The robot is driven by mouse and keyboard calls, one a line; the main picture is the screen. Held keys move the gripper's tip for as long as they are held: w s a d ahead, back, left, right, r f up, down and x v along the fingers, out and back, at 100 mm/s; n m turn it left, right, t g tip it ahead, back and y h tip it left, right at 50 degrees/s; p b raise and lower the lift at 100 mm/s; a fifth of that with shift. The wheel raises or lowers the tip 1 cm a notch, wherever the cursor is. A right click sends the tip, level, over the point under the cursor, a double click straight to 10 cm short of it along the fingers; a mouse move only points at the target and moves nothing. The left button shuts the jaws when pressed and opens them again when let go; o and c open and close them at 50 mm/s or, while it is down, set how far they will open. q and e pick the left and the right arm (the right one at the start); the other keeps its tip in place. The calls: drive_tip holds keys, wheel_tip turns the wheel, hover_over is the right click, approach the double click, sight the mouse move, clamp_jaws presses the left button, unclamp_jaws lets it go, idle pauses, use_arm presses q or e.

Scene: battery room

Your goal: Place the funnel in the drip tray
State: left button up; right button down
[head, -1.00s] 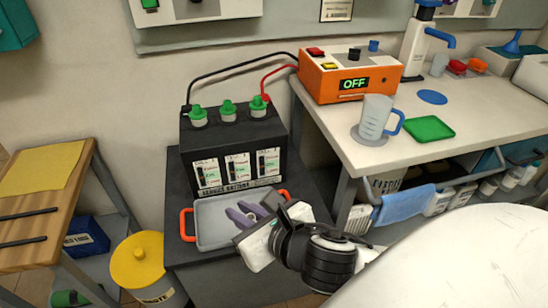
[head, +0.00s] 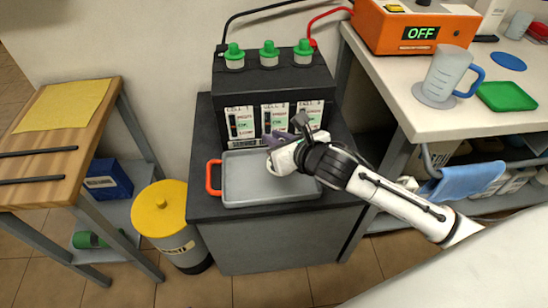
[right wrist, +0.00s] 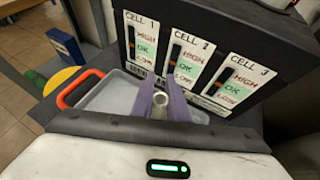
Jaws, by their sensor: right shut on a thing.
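The drip tray (head: 245,185) is a shallow grey tray with orange handles, on the dark stand in front of the battery. It also shows in the right wrist view (right wrist: 100,98). My right gripper (head: 270,140) is over the tray's back right part, close to the battery front. In the right wrist view its purple fingers (right wrist: 160,100) are shut on a small pale grey thing with a round, ring-like end (right wrist: 160,98), which looks like the funnel's spout. The rest of it is mostly hidden, and I cannot tell if it touches the tray. My left gripper is out of view.
The black battery (head: 270,95) with green caps stands right behind the tray. A yellow-lidded waste bin (head: 163,210) and a wooden table (head: 60,130) are at the left. The bench at the right holds an orange charger (head: 415,27), a jug (head: 447,75) and a green tray (head: 506,96).

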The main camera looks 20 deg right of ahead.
=-=-=-=-=
- Job:
Output the data above without changes, apart from leaving out the pictures.

- Answer below:
The robot is driven by mouse and keyboard calls, one a line; the main picture is the screen. Held keys move the gripper's tip for as long as they are held: w s a d ahead, back, left, right, r f up, down and x v along the fingers, out and back, at 100 mm/s; n m turn it left, right, t g tip it ahead, back and y h tip it left, right at 50 degrees/s; p b raise and lower the lift at 100 mm/s; a fifth of that with shift. The wheel raises or lowers the tip 1 cm a notch, wherever the cursor is. A right click sends the tip, level, over the point under the cursor, a double click straight to 10 cm short of it along the fingers; a mouse move only points at the target and moves nothing. The left button shuts the jaws when pressed and opens them again when let go; o and c open and close them at 50 mm/s or, while it is down, set how far they will open. q and e pick the left and the right arm (the right one at the start); the other keeps its tip in place. The calls: drive_tip holds keys, wheel_tip turns the wheel, hover_over is the right click, approach the double click, sight the mouse move, clamp_jaws presses the left button, unclamp_jaws lets it go, idle pauses, use_arm presses q or e.

Scene: battery room

Your goal: Place the funnel in the drip tray
State: left button up; right button down
[head, -1.00s] 
[head, +0.00s] 
[right wrist, +0.00s] 
Jaws, by their sensor: right shut on a thing.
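The drip tray (head: 245,185) is a shallow grey tray with orange handles, on the dark stand in front of the battery. It also shows in the right wrist view (right wrist: 100,98). My right gripper (head: 270,140) is over the tray's back right part, close to the battery front. In the right wrist view its purple fingers (right wrist: 160,100) are shut on a small pale grey thing with a round, ring-like end (right wrist: 160,98), which looks like the funnel's spout. The rest of it is mostly hidden, and I cannot tell if it touches the tray. My left gripper is out of view.
The black battery (head: 270,95) with green caps stands right behind the tray. A yellow-lidded waste bin (head: 163,210) and a wooden table (head: 60,130) are at the left. The bench at the right holds an orange charger (head: 415,27), a jug (head: 447,75) and a green tray (head: 506,96).

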The main camera looks 20 deg right of ahead.

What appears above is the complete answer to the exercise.